* _ENTRIES PROVIDED_
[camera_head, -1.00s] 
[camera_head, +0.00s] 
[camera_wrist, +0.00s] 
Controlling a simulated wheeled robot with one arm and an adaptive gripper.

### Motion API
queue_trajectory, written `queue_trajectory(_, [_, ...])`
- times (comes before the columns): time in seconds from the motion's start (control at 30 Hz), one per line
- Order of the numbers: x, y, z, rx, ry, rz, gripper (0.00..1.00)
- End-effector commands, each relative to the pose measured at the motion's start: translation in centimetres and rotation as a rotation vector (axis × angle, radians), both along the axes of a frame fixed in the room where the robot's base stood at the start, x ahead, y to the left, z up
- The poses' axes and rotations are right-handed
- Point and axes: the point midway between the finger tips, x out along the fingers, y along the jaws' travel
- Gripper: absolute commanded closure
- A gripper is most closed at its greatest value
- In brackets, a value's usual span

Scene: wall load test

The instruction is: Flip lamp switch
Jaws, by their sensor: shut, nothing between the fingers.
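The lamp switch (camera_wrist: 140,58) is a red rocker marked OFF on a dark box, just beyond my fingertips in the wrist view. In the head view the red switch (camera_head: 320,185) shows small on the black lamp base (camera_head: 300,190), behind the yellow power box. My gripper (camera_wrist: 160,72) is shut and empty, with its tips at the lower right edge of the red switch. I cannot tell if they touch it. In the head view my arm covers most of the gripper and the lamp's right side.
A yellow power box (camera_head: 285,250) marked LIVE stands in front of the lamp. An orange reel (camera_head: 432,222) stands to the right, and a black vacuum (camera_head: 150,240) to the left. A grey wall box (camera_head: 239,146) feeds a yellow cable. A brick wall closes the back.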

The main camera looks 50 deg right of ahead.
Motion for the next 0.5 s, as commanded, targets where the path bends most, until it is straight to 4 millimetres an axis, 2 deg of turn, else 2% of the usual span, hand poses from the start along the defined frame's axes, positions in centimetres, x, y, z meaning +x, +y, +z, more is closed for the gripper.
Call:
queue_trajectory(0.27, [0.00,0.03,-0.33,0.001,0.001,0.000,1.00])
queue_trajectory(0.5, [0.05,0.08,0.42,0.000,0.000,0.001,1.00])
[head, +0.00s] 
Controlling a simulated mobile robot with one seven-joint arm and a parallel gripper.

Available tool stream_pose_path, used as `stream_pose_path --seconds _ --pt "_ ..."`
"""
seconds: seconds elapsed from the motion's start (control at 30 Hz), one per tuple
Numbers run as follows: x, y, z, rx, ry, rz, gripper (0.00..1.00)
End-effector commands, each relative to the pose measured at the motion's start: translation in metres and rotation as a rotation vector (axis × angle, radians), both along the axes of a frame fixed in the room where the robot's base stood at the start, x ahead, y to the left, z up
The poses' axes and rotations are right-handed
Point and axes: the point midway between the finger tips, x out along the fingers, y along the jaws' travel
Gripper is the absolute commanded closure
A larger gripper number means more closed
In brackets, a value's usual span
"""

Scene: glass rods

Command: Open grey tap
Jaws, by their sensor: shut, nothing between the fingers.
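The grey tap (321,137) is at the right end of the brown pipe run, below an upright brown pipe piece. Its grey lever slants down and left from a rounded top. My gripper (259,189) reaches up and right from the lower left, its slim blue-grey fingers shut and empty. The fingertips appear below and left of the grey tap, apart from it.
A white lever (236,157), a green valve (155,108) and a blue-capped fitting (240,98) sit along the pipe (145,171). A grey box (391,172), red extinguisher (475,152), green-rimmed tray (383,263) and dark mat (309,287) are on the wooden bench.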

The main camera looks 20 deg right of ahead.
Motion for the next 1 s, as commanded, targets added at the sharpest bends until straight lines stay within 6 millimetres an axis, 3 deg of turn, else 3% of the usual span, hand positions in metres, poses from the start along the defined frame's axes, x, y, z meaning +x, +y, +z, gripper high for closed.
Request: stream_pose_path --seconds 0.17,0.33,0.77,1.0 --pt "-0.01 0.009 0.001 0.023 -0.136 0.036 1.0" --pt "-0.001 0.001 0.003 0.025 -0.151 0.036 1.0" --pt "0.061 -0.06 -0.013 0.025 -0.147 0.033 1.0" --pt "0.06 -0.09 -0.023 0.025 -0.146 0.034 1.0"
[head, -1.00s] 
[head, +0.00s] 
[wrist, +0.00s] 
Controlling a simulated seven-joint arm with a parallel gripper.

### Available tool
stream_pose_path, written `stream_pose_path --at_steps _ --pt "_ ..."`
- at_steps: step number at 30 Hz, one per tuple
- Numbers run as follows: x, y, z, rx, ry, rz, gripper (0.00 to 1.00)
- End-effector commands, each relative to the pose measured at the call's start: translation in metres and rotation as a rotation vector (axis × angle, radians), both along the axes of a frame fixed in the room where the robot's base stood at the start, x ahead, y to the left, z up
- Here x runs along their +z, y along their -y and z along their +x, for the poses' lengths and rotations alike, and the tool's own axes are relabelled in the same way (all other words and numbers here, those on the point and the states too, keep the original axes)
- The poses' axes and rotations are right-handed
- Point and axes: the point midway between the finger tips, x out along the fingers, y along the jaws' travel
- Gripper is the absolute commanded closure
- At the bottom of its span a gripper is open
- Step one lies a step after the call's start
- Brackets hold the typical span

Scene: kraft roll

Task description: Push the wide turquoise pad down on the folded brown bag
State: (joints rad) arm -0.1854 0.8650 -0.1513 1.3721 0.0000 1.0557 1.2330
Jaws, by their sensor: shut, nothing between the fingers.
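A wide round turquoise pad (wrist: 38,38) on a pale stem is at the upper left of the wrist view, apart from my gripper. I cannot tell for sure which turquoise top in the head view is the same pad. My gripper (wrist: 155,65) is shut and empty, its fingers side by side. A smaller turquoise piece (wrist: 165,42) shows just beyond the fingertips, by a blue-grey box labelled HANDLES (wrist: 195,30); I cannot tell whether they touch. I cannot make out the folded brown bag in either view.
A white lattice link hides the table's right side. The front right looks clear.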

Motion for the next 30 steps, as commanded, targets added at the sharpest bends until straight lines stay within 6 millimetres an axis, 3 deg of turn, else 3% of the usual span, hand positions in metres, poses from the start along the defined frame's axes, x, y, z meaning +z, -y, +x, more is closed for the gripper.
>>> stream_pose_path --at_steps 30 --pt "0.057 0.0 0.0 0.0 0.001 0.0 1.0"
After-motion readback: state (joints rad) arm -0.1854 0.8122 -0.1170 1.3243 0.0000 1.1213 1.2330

* _WHAT NEEDS TO BE DONE_
The records above must be output exactly, in full.

* _RESULT OF THIS EXERCISE_
[camera_head, -1.00s] 
[camera_head, +0.00s] 
[camera_wrist, +0.00s] 
Controlling a simulated wheeled robot with one arm and an adaptive gripper.

### Motion API
queue_trajectory, written `queue_trajectory(_, [_, ...])`
- times (comes before the columns): time in seconds from the motion's start (control at 30 Hz), one per line
- Order of the numbers: x, y, z, rx, ry, rz, gripper (0.00..1.00)
- End-effector commands, each relative to the pose measured at the motion's start: translation in centimetres and rotation as a rotation vector (axis × angle, radians), both along the axes of a frame fixed in the room where the robot's base stood at the start, x ahead, y to the left, z up
- The poses' axes and rotations are right-handed
- Point and axes: the point midway between the finger tips, x out along the fingers, y along the jaws' travel
- Gripper: absolute commanded closure
- A gripper is most closed at its greatest value
- In brackets, a value's usual span

Scene: wall load test

The instruction is: Flip lamp switch
Jaws, by their sensor: shut, nothing between the fingers.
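The lamp switch (camera_wrist: 140,58) is a red rocker marked OFF on a dark box, just beyond my fingertips in the wrist view. In the head view the red switch (camera_head: 320,185) shows small on the black lamp base (camera_head: 300,190), behind the yellow power box. My gripper (camera_wrist: 160,72) is shut and empty, with its tips at the lower right edge of the red switch. I cannot tell if they touch it. In the head view my arm covers most of the gripper and the lamp's right side.
A yellow power box (camera_head: 285,250) marked LIVE stands in front of the lamp. An orange reel (camera_head: 432,222) stands to the right, and a black vacuum (camera_head: 150,240) to the left. A grey wall box (camera_head: 239,146) feeds a yellow cable. A brick wall closes the back.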

The main camera looks 50 deg right of ahead.
Motion for the next 0.5 s, as commanded, targets where the path bends most, until it is straight to 4 millimetres an axis, 2 deg of turn, else 2% of the usual span, hand poses from the start along the defined frame's axes, positions in centimetres, x, y, z meaning +x, +y, +z, more is closed for the gripper.
Call:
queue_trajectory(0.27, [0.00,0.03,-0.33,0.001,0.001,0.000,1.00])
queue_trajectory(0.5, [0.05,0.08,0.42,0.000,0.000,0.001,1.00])
[head, +0.00s] 
Controlling a simulated mobile robot with one seven-joint arm and a parallel gripper.

Available tool stream_pose_path, used as `stream_pose_path --seconds _ --pt "_ ..."`
"""
seconds: seconds elapsed from the motion's start (control at 30 Hz), one per tuple
Numbers run as follows: x, y, z, rx, ry, rz, gripper (0.00..1.00)
End-effector commands, each relative to the pose measured at the motion's start: translation in metres and rotation as a rotation vector (axis × angle, radians), both along the axes of a frame fixed in the room where the robot's base stood at the start, x ahead, y to the left, z up
The poses' axes and rotations are right-handed
Point and axes: the point midway between the finger tips, x out along the fingers, y along the jaws' travel
Gripper is the absolute commanded closure
A larger gripper number means more closed
In brackets, a value's usual span
"""

Scene: glass rods

Command: Open grey tap
Jaws, by their sensor: shut, nothing between the fingers.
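The grey tap (321,137) is at the right end of the brown pipe run, below an upright brown pipe piece. Its grey lever slants down and left from a rounded top. My gripper (259,189) reaches up and right from the lower left, its slim blue-grey fingers shut and empty. The fingertips appear below and left of the grey tap, apart from it.
A white lever (236,157), a green valve (155,108) and a blue-capped fitting (240,98) sit along the pipe (145,171). A grey box (391,172), red extinguisher (475,152), green-rimmed tray (383,263) and dark mat (309,287) are on the wooden bench.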

The main camera looks 20 deg right of ahead.
Motion for the next 1 s, as commanded, targets added at the sharpest bends until straight lines stay within 6 millimetres an axis, 3 deg of turn, else 3% of the usual span, hand positions in metres, poses from the start along the defined frame's axes, x, y, z meaning +x, +y, +z, gripper high for closed.
Request: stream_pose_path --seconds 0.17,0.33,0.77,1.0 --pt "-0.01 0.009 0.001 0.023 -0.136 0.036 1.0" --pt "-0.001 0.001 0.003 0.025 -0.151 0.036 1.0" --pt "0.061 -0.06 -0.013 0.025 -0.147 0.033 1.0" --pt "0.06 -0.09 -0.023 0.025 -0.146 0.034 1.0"
[head, -1.00s] 
[head, +0.00s] 
[wrist, +0.00s] 
Controlling a simulated seven-joint arm with a parallel gripper.

### Available tool
stream_pose_path, written `stream_pose_path --at_steps _ --pt "_ ..."`
- at_steps: step number at 30 Hz, one per tuple
- Numbers run as follows: x, y, z, rx, ry, rz, gripper (0.00 to 1.00)
- End-effector commands, each relative to the pose measured at the call's start: translation in metres and rotation as a rotation vector (axis × angle, radians), both along the axes of a frame fixed in the room where the robot's base stood at the start, x ahead, y to the left, z up
- Here x runs along their +z, y along their -y and z along their +x, for the poses' lengths and rotations alike, and the tool's own axes are relabelled in the same way (all other words and numbers here, those on the point and the states too, keep the original axes)
- The poses' axes and rotations are right-handed
- Point and axes: the point midway between the finger tips, x out along the fingers, y along the jaws' travel
- Gripper is the absolute commanded closure
- At the bottom of its span a gripper is open
- Step one lies a step after the call's start
- Brackets hold the typical span

Scene: kraft roll

Task description: Push the wide turquoise pad down on the folded brown bag
State: (joints rad) arm -0.1854 0.8650 -0.1513 1.3721 0.0000 1.0557 1.2330
Jaws, by their sensor: shut, nothing between the fingers.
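A wide round turquoise pad (wrist: 38,38) on a pale stem is at the upper left of the wrist view, apart from my gripper. I cannot tell for sure which turquoise top in the head view is the same pad. My gripper (wrist: 155,65) is shut and empty, its fingers side by side. A smaller turquoise piece (wrist: 165,42) shows just beyond the fingertips, by a blue-grey box labelled HANDLES (wrist: 195,30); I cannot tell whether they touch. I cannot make out the folded brown bag in either view.
A white lattice link hides the table's right side. The front right looks clear.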

Motion for the next 30 steps, as commanded, targets added at the sharpest bends until straight lines stay within 6 millimetres an axis, 3 deg of turn, else 3% of the usual span, hand positions in metres, poses from the start along the defined frame's axes, x, y, z meaning +z, -y, +x, more is closed for the gripper.
>>> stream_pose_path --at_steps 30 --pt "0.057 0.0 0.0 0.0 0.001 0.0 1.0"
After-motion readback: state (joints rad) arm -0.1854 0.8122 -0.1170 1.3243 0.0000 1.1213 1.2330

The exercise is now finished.